We included discussions on social advocacy, social issues, and justice throughout the workshop. We talked about the content in the context of how social change happens, how people can be motivated and persuaded to think and act for justice, and what exactly one person’s role within change was. None of this had any partisan connections. We let students choose whatever aspect of social change they felt strongly about.
We also held workshops on justice, political philosophy, and cognitive biases. We taught students explicitly how to reason about issues of civic importance. The discussions were largely centered on getting students to critically engage with the topics rather than trying to teach any particular concept or viewpoint.

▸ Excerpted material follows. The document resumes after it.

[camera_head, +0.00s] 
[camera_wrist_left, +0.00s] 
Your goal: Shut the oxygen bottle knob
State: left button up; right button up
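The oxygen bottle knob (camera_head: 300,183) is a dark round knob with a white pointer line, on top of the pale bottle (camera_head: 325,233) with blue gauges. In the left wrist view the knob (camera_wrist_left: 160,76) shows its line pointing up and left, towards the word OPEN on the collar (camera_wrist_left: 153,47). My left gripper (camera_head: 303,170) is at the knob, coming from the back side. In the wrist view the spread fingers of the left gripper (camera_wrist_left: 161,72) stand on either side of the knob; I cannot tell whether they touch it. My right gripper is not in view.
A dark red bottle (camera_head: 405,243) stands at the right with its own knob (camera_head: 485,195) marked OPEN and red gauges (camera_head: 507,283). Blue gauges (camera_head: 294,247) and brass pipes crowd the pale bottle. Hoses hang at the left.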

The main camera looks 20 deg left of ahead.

These workshops helped students master the steps to persuasive communication and effective leadership as they prepare to serve their communities and the world.
We hosted social change workshops for participants from elementary school to college students through the Heroes grant, reaching ethnically and socioeconomically diverse communities. In total, we conducted about 30 workshops this year at the Democracy Center, Yale, MIT, Northeastern, Harvard Crimson Summer Academy, Delhi (India), Educational Divide Reform, and The Academy at Harvard Square. At the Democracy Center, we hosted two workshops through their generous offering of low-cost space. At Yale, MIT, and Northeastern, we worked with programs already in place to include our class offerings during their programs for middle and high school students. Through the EDR program, we offered programs to North Korean refugees and low-income South Korean students who were visiting the United States. Through the Academy at Harvard Square, we were able to offer programs to various students as young as elementary school and as old as college students on public speaking and argumentation. We also hosted a few workshops in India in June. We led discussions at the Harvard Crimson Summer Academy twice in partnership with ThinkerAnaltyix.
All of these workshops provided a lot of opportunity to refine and revise our offerings as we worked with students of all ages and classes of all sizes (7-175). We are slated to present at a middle school in December, and hope to do more workshops in conjunction with teachers who are already teaching. We also hope to continue hosting hosting independent workshops across the United States and India, and increase our offerings of topics and skills covered at them. We hope to have conducted over 50 workshops by the end of 2019.
We were able to use the grant to help fund any space we had to rent and to provide students with printouts, and snacks. We also were partially able to purchase mini whiteboards that each students can use to write their answer and show it to us, which will stay with us for a long time, thanks to the Harvardwood Heroes grant.